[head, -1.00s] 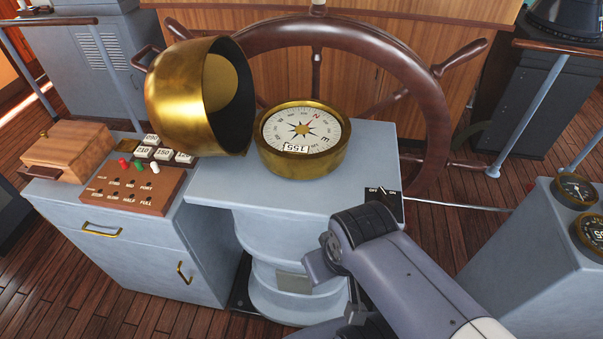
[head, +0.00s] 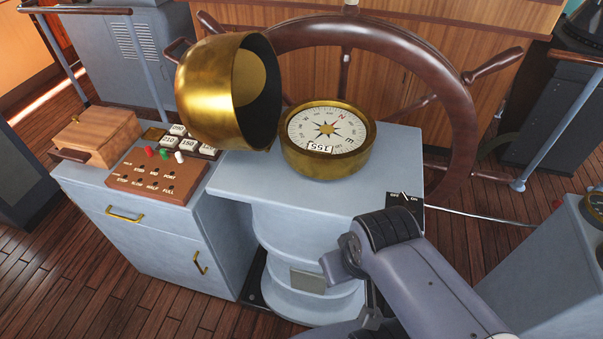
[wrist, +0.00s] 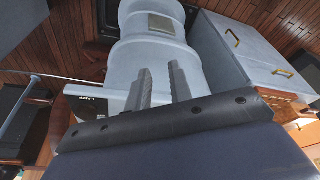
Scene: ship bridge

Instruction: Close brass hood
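The brass hood (head: 212,95) is tipped open to the left of the compass in the head view. Its dark hollow inside faces right. The round brass compass (head: 328,140) lies uncovered on top of the pale blue pedestal (head: 240,182), its white dial showing. My arm reaches in from the lower right, in front of the pedestal. My gripper (wrist: 158,78) shows in the wrist view with its two grey fingers apart and nothing between them. It points towards the pedestal, away from the hood. The hood cannot be made out in the wrist view.
A wooden steering wheel (head: 455,85) stands close behind the compass. A cabinet (head: 150,235) on the left bears a wooden box (head: 100,135) and a switch panel (head: 150,185). A small on/off switch (head: 405,202) is at the pedestal's right corner. Another console (head: 560,265) stands at right.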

* Set exercise:
Leaving the pictures aside, transcribe the entire listing exactly.

* Written response:
[head, -1.00s] 
[head, +0.00s] 
[wrist, +0.00s] 
Scene: ship bridge

Instruction: Close brass hood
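The brass hood (head: 212,95) is tipped open to the left of the compass in the head view. Its dark hollow inside faces right. The round brass compass (head: 328,140) lies uncovered on top of the pale blue pedestal (head: 240,182), its white dial showing. My arm reaches in from the lower right, in front of the pedestal. My gripper (wrist: 158,78) shows in the wrist view with its two grey fingers apart and nothing between them. It points towards the pedestal, away from the hood. The hood cannot be made out in the wrist view.
A wooden steering wheel (head: 455,85) stands close behind the compass. A cabinet (head: 150,235) on the left bears a wooden box (head: 100,135) and a switch panel (head: 150,185). A small on/off switch (head: 405,202) is at the pedestal's right corner. Another console (head: 560,265) stands at right.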

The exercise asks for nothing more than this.